Ce qui a mis le feu aux poudres ? La querelle, que dire, la guerre qui oppose depuis 48 heures la ministre fédérale de l’Agriculture, Sabine Laruelle (MR) et le ministre wallon de l’Agriculture, Carlo Di Antonio (CDH). Sabine Laruelle a proposé une intervention du Fonds des calamités pour la sécheresse qui a frappé la Belgique en 2011. Se conformant aux quatre critères fixés dans la réglementation pour bénéficier de cette indemnisation, elle a proposé de retenir les agriculteurs qui pratiquent la culture de lin, d’épinards et de céréales de printemps dans l’Oostkustpolder, en Flandre.

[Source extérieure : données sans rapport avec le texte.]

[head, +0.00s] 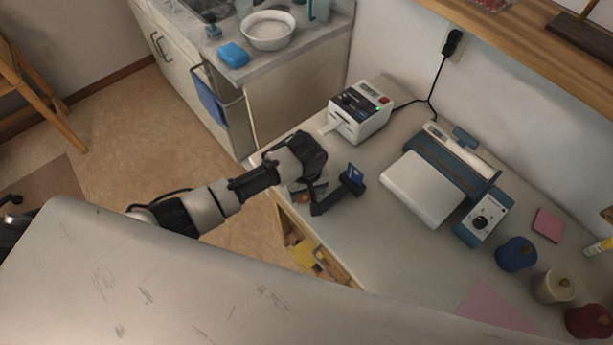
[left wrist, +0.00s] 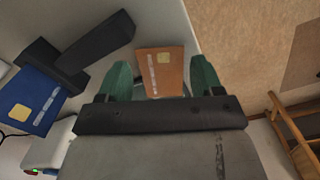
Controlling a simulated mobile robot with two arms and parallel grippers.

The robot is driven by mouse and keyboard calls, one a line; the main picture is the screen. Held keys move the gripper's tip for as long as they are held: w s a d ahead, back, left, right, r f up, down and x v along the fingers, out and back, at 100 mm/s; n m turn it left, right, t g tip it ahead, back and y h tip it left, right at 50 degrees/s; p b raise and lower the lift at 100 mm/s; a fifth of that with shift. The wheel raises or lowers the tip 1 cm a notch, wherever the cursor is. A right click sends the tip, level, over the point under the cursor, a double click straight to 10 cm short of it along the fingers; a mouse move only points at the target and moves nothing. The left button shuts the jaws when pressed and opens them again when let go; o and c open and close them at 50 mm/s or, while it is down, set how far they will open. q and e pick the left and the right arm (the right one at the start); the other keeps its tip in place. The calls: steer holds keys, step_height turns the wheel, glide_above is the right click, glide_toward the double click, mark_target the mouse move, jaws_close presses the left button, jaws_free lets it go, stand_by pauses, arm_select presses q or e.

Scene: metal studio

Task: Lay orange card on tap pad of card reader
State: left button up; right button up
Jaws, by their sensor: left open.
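The orange card (left wrist: 158,72), with a yellow chip, shows in the left wrist view between the two green fingertips of my left gripper (left wrist: 162,80). The gripper is open, with a finger on either side of the card; I cannot tell whether either touches it. In the head view the left gripper (head: 301,186) points down near the counter's left edge and mostly hides the card. A white device with a dark top and a green light (head: 360,112), apparently the card reader, stands farther back. My right gripper is not in view.
A black stand holding a blue card (head: 354,174) is close to the right of my left gripper; the blue card also shows in the wrist view (left wrist: 34,101). A blue and white sealer-like machine (head: 425,187) stands further right. Several spools and pink paper (head: 492,306) lie at front right.

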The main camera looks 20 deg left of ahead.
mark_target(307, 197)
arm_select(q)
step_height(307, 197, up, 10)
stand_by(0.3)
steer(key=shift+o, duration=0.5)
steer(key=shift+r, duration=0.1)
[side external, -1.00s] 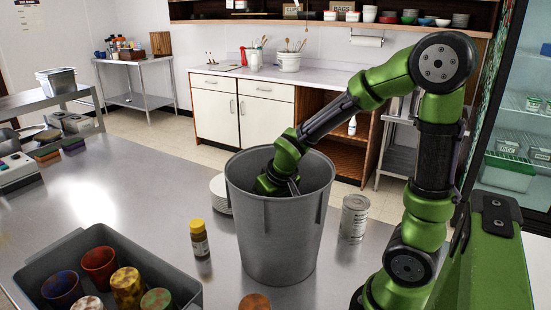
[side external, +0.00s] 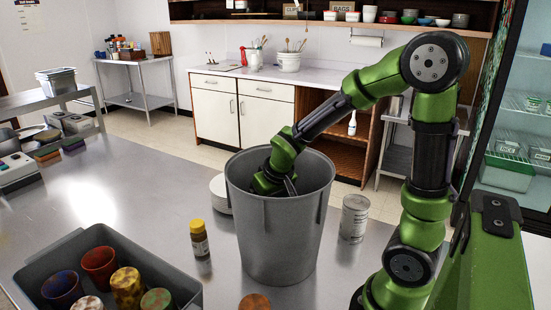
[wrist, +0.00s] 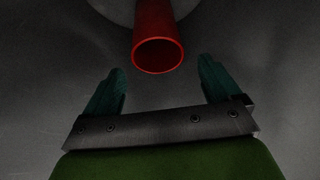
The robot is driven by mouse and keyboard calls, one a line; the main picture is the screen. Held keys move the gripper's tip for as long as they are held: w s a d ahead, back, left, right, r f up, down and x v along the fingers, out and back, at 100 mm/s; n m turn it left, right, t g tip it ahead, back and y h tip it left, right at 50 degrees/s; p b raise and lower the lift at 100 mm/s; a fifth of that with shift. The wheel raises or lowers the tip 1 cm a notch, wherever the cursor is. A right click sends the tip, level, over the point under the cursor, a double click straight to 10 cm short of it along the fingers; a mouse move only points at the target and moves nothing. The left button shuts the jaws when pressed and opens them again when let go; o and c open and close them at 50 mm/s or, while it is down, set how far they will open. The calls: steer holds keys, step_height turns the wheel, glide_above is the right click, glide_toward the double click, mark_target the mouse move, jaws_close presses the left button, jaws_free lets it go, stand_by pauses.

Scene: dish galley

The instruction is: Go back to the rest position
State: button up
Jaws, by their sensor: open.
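My gripper shows in the wrist view (wrist: 160,88), with its two dark green fingers spread wide and nothing between them. A red cup-like cylinder (wrist: 157,58) lies just ahead of the fingertips, its round open end facing the camera. It is apart from the fingers. In the side view my wrist reaches down into a tall grey bin (side external: 277,235), and the bin's wall hides the fingertips and whatever lies inside.
A grey tub (side external: 190,285) with several coloured cups stands front left. A yellow-capped bottle (side external: 199,240) and stacked white plates (side external: 219,192) are left of the bin; a metal can (side external: 354,218) is right.

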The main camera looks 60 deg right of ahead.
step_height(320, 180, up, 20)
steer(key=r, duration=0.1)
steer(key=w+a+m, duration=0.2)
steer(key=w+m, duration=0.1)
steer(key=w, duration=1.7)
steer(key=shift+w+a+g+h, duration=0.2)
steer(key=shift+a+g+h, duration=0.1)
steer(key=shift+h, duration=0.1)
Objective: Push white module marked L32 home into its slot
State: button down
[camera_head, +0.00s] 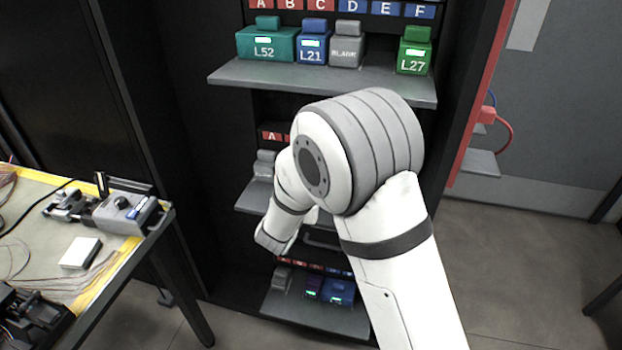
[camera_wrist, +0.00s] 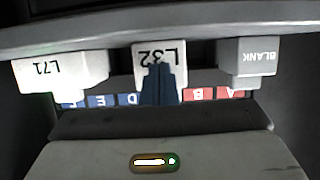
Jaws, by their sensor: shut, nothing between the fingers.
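The white module marked L32 (camera_wrist: 142,55) is upside down in the wrist view, at the top centre, on the shelf between two other modules. My gripper (camera_wrist: 158,71) is shut and empty. Its dark blue fingers point straight at the front of L32 and cover the lower middle of its face and part of its label. I cannot tell whether the fingertips touch it, or how deep it sits in its slot. In the head view my arm hides L32 and my fingers.
A white module L71 (camera_wrist: 58,72) and a grey BLANK module (camera_wrist: 252,57) flank L32. The upper shelf (camera_head: 330,80) holds L52 (camera_head: 266,45), L21 (camera_head: 313,50) and L27 (camera_head: 414,58). The middle shelf (camera_head: 252,196) is partly hidden. A workbench (camera_head: 110,275) stands left.

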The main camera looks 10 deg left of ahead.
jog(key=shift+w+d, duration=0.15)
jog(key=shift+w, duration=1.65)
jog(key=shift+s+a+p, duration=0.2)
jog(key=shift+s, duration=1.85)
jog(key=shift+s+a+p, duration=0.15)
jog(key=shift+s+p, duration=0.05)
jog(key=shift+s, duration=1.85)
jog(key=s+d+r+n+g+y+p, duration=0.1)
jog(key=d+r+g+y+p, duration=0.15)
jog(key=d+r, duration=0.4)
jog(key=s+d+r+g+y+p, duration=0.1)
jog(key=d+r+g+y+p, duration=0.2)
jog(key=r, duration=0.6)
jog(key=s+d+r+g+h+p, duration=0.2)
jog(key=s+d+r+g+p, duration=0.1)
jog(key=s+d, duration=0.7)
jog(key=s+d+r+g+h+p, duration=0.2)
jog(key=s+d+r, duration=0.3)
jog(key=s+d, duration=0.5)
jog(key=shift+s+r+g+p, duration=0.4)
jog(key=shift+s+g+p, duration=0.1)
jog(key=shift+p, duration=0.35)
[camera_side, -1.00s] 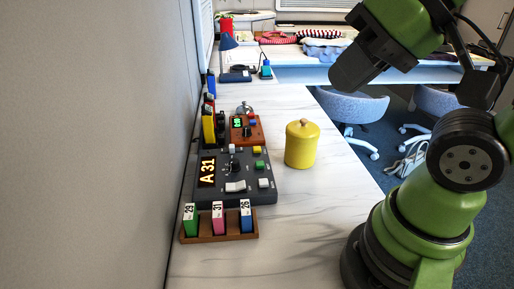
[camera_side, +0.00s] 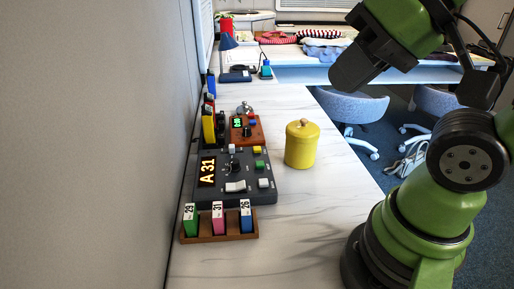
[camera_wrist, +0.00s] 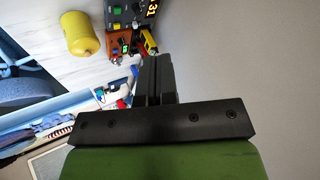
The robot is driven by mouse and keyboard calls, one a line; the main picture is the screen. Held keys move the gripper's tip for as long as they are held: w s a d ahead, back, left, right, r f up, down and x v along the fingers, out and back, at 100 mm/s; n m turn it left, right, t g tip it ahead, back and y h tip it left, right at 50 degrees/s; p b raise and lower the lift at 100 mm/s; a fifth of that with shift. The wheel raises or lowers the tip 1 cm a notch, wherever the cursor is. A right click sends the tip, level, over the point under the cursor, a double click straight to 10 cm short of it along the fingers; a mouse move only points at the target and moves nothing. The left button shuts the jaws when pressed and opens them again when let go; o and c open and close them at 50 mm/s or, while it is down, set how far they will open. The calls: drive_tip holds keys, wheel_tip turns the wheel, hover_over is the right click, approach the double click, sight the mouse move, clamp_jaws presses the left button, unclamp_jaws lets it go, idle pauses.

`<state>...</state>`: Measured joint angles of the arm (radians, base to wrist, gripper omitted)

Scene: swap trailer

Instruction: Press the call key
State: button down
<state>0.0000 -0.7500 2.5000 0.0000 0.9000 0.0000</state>
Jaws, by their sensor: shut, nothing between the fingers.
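A dark grey console (camera_side: 207,195) lies on the marble-patterned counter at the left in the side view. It has a lit display reading "A 31" (camera_side: 207,172), a dark knob, a wide white rocker key (camera_side: 236,186), and small green, yellow and white keys. I cannot tell by label which one is the call key. Part of the console shows at the top of the wrist view (camera_wrist: 117,12). My gripper (camera_wrist: 152,62) is shut and empty in the wrist view. In the side view its dark body is high at the upper right, well away from the console, its fingertips not clear.
A yellow lidded canister (camera_side: 301,146) stands right of the console. A wooden rack (camera_side: 219,235) with numbered green, pink and blue tags sits in front. A smaller wooden box with a green display (camera_side: 246,132) stands behind.

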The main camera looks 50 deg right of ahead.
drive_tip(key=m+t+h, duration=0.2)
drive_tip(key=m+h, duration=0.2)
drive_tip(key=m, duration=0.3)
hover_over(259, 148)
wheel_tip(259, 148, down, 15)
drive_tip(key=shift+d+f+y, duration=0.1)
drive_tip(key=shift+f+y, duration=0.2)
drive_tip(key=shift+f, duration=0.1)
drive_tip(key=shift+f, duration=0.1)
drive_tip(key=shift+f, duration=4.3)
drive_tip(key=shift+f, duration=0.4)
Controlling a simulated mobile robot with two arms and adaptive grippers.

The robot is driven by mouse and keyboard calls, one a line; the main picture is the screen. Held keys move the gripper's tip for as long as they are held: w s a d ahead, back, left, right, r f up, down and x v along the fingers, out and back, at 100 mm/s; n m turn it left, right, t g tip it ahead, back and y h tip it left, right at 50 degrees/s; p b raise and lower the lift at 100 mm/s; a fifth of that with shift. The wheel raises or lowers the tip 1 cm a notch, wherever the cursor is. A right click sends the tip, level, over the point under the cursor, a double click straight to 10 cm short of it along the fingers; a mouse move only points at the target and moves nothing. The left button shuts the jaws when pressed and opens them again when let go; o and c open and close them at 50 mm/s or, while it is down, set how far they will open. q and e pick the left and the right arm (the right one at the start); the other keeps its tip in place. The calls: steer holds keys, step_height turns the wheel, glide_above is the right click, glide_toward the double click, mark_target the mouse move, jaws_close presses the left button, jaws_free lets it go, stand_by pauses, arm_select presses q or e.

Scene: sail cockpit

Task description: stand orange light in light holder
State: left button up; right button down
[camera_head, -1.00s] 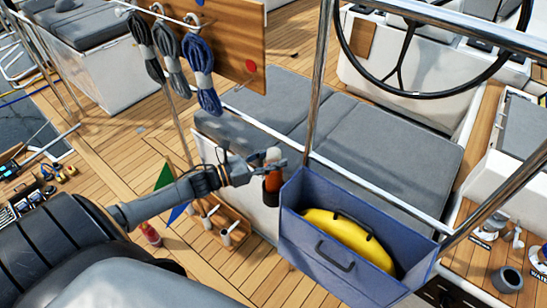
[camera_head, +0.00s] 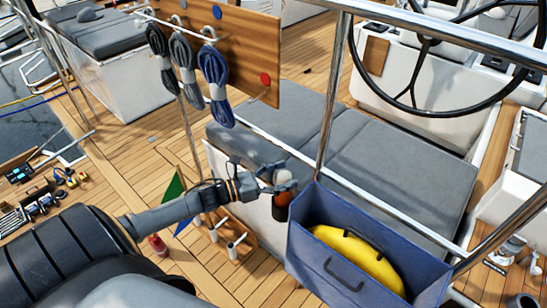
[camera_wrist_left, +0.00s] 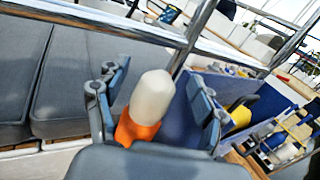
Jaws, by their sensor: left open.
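The orange light (camera_head: 280,196) has a white domed top and an orange body. In the head view it is upright beside the blue bag, its lower end in a dark light holder (camera_head: 279,210). In the left wrist view its white top and orange body (camera_wrist_left: 134,131) show between the two fingers. My left gripper (camera_head: 280,180) is open around the light; in the left wrist view gaps show between the fingers (camera_wrist_left: 158,82) and the white top. The gripper partly hides the light in the head view. My right gripper is out of view.
A blue bag (camera_head: 308,252) with a yellow object (camera_head: 358,258) hangs close to the right of the holder. A steel rail post (camera_head: 329,110) stands behind. Grey cushions (camera_head: 375,150) lie beyond. A wooden rack (camera_head: 216,236) with white holders is at left, below my arm.

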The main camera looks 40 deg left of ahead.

D’où la grosse colère du cabinet Di Antonio qui, dans un communiqué, demande à la ministre de revoir sa copie. Motif : la sécheresse avait également touché les prairies et les prés de fauche entraînant des pertes économiques sévères pour les éleveurs wallons.
Réplique de Sabine Laruelle : "Di Antonio ne connaît pas la législation, son parti n’a pas participé aux réunions et le dossier a déjà été accepté par les organisations agricoles." Et Sabine Laruelle d’accuser le CDH de faire de la démagogie sur le dos des agriculteurs. Revenons au Conseil. Très vite, le ton monte. Le Premier ministre, Elio Di Rupo, n’est pas en reste. Il dit, texto : " Voilà comment un communiqué de merde d’un niveau régional vient polluer la politique fédérale " On entend voler les mouches.
Pourtant, il faut trouver un accord. Joëlle Milquet cherche à apaiser la tension et à joindre Benoît Lutgen. Pourquoi pas Di Antonio, le ministre qui a envoyé le communiqué "de merde" ?
Un ministre rigole : " Je crois que le ministre Di Antonio rangeait les chaises de son festival, on n’allait quand même pas le déranger pour si peu ! " Carlo Di Antonio n’est pas seulement ministre. Il est aussi responsable du festival de Dour.
Benoît Lutgen rappelle. Di Rupo s’isole pour lui parler. Lutgen n’en démord pas. Il veut que l’indemnisation profite aussi aux agriculteurs wallons. La facture passerait donc de 5 à 50 millions. Impossible. Inacceptable, pour les autres ministres.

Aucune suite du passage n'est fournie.